O artigo compartilhado pelas publicações virais diz que a resolução 'pretende, sob ameaça de sanções, desconhecer a autoridade parental, pois estabelece que menores de 14 anos podem fazer o aborto sem o consentimento dos pais'. No entanto, tal prática é permitida desde 2006 pelo artigo 208 do Código Penal colombiano.

'Embora o consentimento para haver relações sexuais não se aplique com as menores de 14 anos, deve-se aceitar e respeitar a decisão de optar ou não por um aborto, quando se trata de exercer o direito à autonomia e quando as gravidezes precoces trazem geralmente perigos para a vida, a saúde e a integridade das menores grávidas', diz a legislação.

Dessa maneira, segundo especialistas, a possibilidade de uma menina menor de 14 anos realizar um aborto, ainda sem o consentimento de seus pais, foi concedida pela sentença constitucional de 2006, não pela resolução do Ministério da Saúde em 2023.

Assim explicou à AFP a advogada Cristina Rosero Arteaga, assessora legal da ONG Centro de Derechos Reproductivos na América Latina: 'A lei parte da presunção de que uma gravidez nessa idade é violência sexual. E a jurisprudência posterior à sentença C-355 de 2006 esclareceu que as meninas e as adolescentes, também aquelas de menores de 14 anos, não necessitavam a autorização de seus pais'.

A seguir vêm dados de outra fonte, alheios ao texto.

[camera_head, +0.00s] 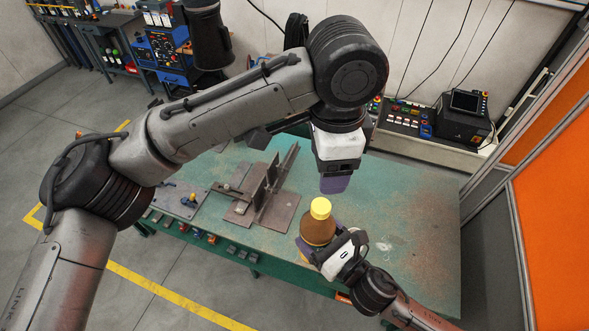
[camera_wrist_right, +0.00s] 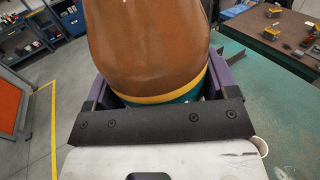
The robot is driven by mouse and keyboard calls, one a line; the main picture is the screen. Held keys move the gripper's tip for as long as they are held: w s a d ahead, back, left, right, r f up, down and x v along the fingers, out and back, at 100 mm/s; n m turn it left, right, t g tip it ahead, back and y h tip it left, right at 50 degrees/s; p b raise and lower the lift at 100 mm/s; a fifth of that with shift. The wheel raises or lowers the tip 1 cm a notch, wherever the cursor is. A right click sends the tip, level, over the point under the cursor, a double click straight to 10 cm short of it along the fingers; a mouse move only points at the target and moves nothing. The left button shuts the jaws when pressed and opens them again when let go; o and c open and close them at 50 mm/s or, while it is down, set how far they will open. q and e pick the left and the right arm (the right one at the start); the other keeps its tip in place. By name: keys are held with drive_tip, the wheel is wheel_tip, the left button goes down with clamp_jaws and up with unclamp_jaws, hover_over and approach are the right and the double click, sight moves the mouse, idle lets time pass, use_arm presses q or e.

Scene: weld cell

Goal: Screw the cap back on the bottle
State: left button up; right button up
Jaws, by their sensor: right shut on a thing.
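A brown bottle (camera_head: 318,229) stands upright near the table's front edge, with a yellow cap (camera_head: 320,208) sitting on its top. How tightly the cap sits cannot be told. My right gripper (camera_head: 313,251) is shut around the bottle's lower body. In the right wrist view, the bottle (camera_wrist_right: 148,45) fills the space between the purple fingers, with a yellow and teal band low on it; the cap is out of that view. My left gripper (camera_head: 335,184) points down above the table, behind and apart from the cap. Its fingers overlap from this side, so their opening is hidden.
A steel welding fixture (camera_head: 265,195) stands on the green table (camera_head: 415,215) left of the bottle. A flat plate with clamps (camera_head: 180,199) lies further left. The table's right side is mostly clear. A pale round rim (camera_wrist_right: 261,146) shows beside my right gripper.

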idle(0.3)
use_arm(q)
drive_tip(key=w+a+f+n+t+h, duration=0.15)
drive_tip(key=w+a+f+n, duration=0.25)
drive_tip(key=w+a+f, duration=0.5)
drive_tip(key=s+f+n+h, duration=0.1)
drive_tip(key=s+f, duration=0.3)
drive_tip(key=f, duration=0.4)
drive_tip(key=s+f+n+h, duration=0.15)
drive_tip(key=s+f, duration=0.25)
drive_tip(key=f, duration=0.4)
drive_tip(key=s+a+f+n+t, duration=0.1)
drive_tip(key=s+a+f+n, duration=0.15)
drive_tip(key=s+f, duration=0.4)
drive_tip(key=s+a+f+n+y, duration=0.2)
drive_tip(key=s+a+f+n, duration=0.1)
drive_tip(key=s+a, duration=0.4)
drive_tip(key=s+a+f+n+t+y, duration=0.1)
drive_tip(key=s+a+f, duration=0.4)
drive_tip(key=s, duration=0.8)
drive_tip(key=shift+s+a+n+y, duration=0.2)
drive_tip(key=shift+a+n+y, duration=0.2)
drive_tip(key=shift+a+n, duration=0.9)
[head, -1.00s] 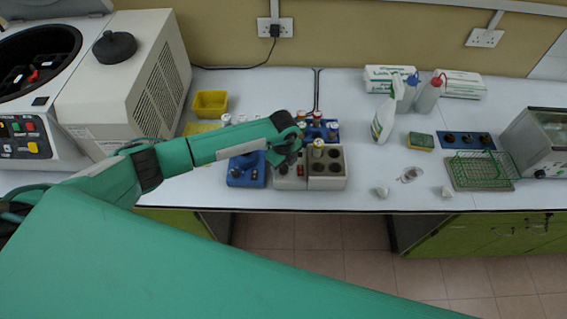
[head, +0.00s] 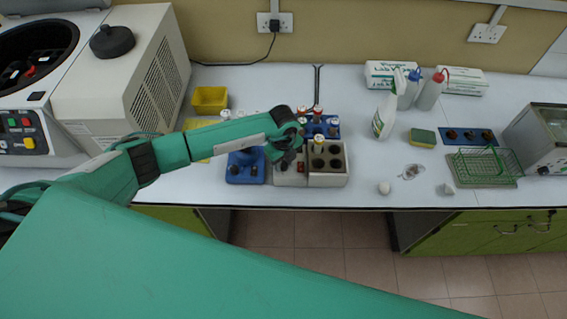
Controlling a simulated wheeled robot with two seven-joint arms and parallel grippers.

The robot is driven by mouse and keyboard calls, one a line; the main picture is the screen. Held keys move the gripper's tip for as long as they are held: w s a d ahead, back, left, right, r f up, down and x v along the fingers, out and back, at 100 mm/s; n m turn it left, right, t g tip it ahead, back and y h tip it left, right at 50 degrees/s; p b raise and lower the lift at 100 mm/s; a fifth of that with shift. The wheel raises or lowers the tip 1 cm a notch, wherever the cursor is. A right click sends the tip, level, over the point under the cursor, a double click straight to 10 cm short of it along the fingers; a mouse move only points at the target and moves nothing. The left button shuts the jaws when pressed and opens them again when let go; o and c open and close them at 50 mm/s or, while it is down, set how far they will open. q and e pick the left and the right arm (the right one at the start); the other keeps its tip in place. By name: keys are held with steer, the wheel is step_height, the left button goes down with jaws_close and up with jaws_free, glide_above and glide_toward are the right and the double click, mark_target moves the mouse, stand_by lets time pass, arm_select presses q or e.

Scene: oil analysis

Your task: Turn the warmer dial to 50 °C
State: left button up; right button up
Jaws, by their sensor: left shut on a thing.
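The warmer is a grey block unit. Its right half (head: 328,178) has several dark round wells, and one well holds a vial with a yellow cap (head: 318,144). Its left half is the control part (head: 290,181), with a small red switch showing. My left gripper (head: 285,162) points down over this control part and is shut on the dial, which the gripper hides. The dial's marks and setting cannot be read. My right gripper is not in view.
A blue device (head: 245,174) stands close left of the warmer. A blue rack (head: 326,132) with several capped vials stands behind it. A yellow bin (head: 210,100) and a large centrifuge (head: 120,80) are at left.

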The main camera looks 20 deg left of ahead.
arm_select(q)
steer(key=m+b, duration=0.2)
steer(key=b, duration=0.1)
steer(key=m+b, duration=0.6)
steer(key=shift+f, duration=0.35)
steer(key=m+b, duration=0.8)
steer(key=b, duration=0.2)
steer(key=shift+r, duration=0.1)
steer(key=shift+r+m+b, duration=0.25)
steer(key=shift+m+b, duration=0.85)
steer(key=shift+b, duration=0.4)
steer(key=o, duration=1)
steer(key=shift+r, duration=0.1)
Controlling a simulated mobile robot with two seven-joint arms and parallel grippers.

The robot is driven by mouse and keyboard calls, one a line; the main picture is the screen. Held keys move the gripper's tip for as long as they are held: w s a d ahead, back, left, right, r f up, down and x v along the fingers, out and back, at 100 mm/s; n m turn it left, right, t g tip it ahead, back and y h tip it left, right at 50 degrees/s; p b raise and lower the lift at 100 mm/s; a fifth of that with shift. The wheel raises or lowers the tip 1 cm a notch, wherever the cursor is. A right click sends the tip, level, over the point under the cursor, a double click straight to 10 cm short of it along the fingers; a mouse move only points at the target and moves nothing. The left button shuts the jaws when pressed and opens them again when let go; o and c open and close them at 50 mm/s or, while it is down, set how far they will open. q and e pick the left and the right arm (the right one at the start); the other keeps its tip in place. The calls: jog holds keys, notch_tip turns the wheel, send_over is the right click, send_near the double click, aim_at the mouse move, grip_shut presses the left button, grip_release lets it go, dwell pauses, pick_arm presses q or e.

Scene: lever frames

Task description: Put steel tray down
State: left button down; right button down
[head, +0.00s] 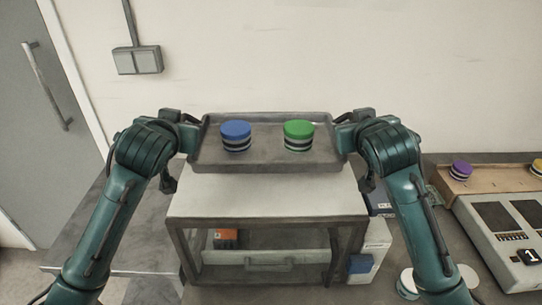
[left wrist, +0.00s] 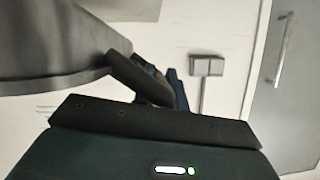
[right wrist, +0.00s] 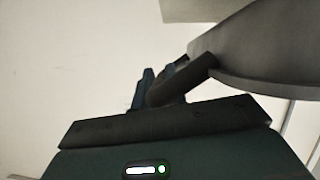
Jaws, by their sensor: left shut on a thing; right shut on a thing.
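The steel tray (head: 266,160) is a grey, shallow, rimmed tray in the head view. It spans between my two grippers and looks level, above or at the back of a white-topped stand (head: 265,198); I cannot tell whether it touches the stand. A blue-topped puck stack (head: 236,136) and a green-topped puck stack (head: 298,136) stand upright on it. My left gripper (head: 196,129) is shut on the tray's left end. My right gripper (head: 340,127) is shut on its right end. The tray's edge also shows in the left wrist view (left wrist: 60,50) and the right wrist view (right wrist: 260,55).
The stand's top is bare in front of the tray. A grey bench (head: 75,235) lies to the left. A white box (head: 372,250) stands beside the stand.

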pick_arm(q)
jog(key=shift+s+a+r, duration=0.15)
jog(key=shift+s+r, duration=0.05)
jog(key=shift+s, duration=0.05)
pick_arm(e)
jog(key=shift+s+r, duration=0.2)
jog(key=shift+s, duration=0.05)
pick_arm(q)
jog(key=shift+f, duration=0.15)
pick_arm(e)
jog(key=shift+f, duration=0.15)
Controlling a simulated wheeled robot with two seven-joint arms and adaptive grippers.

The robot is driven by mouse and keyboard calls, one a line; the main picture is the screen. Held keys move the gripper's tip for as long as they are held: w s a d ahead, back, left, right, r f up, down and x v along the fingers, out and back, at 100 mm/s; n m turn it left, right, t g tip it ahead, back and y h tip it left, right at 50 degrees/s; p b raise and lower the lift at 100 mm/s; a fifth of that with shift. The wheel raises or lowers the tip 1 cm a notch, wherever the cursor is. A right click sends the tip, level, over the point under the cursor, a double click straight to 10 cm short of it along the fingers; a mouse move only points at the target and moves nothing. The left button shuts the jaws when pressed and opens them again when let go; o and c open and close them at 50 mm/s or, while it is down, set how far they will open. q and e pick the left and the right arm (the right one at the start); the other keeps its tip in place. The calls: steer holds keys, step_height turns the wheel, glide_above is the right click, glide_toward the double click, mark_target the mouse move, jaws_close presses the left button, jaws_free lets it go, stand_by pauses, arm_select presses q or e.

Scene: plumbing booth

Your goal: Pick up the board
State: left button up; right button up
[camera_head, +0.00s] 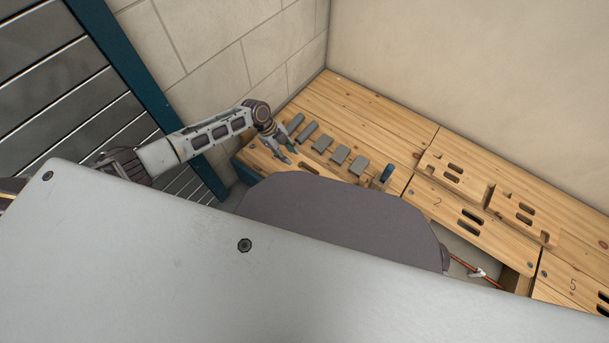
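Two loose light wooden boards with slots and notches lie on the bench top at the right: one board (456,177) behind the panel marked 2, another board (524,216) to its right. I cannot tell which one the task means. My left gripper (290,155) hangs over the left end of the bench, well away from both boards. Its two fingers look apart with nothing between them. My right gripper is not in view.
The wooden bench (370,115) runs along the wall. A copper pipe (470,266) shows in an opening below panel 2. My own body hides the near area.

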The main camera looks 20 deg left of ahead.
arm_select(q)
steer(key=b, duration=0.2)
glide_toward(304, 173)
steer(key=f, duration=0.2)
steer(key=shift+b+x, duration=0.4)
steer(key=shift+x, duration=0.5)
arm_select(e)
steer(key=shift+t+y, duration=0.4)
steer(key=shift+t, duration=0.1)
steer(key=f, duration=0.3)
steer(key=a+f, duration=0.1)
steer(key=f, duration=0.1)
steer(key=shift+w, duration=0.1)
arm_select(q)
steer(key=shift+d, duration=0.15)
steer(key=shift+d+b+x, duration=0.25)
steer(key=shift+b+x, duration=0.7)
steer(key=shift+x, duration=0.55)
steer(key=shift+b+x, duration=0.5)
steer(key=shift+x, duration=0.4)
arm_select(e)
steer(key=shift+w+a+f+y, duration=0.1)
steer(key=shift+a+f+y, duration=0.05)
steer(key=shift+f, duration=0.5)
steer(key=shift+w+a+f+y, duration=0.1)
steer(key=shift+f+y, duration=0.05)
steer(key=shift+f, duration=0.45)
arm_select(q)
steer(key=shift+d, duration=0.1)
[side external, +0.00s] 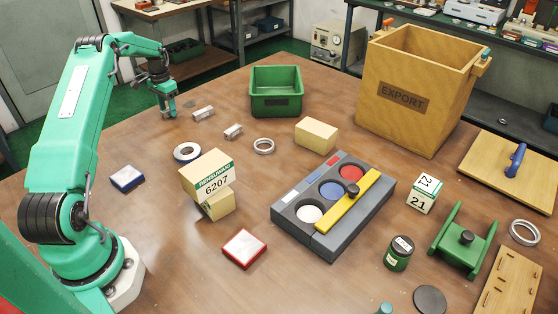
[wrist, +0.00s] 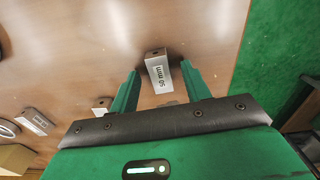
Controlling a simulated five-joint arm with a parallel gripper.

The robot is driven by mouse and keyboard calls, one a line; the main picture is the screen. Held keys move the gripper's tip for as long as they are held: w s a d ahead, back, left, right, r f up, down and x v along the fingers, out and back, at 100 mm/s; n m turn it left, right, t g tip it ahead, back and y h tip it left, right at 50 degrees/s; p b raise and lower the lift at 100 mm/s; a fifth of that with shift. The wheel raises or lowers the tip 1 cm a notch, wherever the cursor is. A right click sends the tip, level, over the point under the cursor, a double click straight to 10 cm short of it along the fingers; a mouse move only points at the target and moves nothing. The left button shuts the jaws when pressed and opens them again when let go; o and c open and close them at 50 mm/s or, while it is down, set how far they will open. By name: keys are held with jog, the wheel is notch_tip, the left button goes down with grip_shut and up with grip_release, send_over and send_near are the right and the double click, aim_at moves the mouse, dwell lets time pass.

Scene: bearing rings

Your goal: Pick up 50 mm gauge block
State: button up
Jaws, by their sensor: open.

Desde 2006, a Corte Constitucional colombiana emitiu vários esclarecimentos a respeito.

No acórdão T-209 de 2008, o Supremo Tribunal assinalou que, quando a mulher gestante deseja interromper sua gravidez diante de uma causa como o abuso sexual, as entidades de saúde não devem exigir 'autorização ou consenso' dos pais ou outros familiares.

Além disso, na decisão T-388 de 2009, a Corte precisou que está 'proibido' que as entidades de saúde elevem 'barreiras inadmissíveis' como impedir as menores de 14 anos de 'exteriorizar livremente seu consentimento para efetuar a interrupção voluntária da gravidez' inclusive 'quando seus progenitores ou representantes legais não estejam de acordo com a interrupção'.

Depois, na sentença T-697 de 2016, reiterou que 'a autonomia reprodutiva' deve entender-se dentro da 'proteção reforçada' que a Constituição dá aos meninos, meninas e adolescentes; e, por isso, 'apenas se necessita da vontade da menina para praticar-se a interrupção voluntária da gravidez'.

O Ministério da Saúde expediu outras regulações que incluem tal esclarecimento. Em 2012, o protocolo de atenção a vítimas de violência sexual apontou que 'a decisão da menina prima sobre a de seus pais, mesmo que eles não estejam de acordo, mas ela o solicite'. E, em 2014, outra resolução apontou que 'a decisão da menina prima sobre a de seus pais, especialmente no caso de uma menor de 14 anos'.

A advogada María Camila Correa Flórez, professora de Direito Penal da Faculdade de Jurisprudência da Universidade de Rosário, explicou à AFP que essa medida busca proteger as crianças que decidem interromper sua gravidez, tendo em conta os riscos para sua saúde e as implicações para seu projeto de vida.

'O que se protege antes dos 14 anos é o desenvolvimento correto de sua vida, sua infância e sua eventual vida sexual', apontou.

Entre janeiro e outubro de 2022, últimas cifras disponíveis, registaram-se na Colômbia 3.500 nascimentos de bebês cujas mães se encontravam entre os 10 e 14 anos de idade, uma redução de 9,8% frente ao mesmo período de 2021, segundo o Departamento Administrativo Nacional de Estatísticas (DANE).

De acordo com Correa, o que fez o Ministério em sua resolução de 2023 foi 'esclarecer' o estipulado em anos anteriores pela Corte, 'para evitar que se ponham barreiras às meninas que tenham sido agredidas sexualmente'.

'Depois da sentença C-355 de 2006, a Corte por via de tutela [ação de amparo] sempre reconheceu essa possibilidade de que elas tomarão a decisão. Foi claro que as meninas têm o direito de tomar essa decisão sem necessitar autorização dos pais', acrescentou.

Em todo caso, a especialista recorda que a interrupção da gravidez, inclusive antes dos 14 anos, segue sendo voluntária e é um delito obrigar a abortar qualquer mulher que deseje continuar com sua maternidade.

A AFP já verificou outras afirmações enganosas sobre a descriminalização do aborto na Colômbia.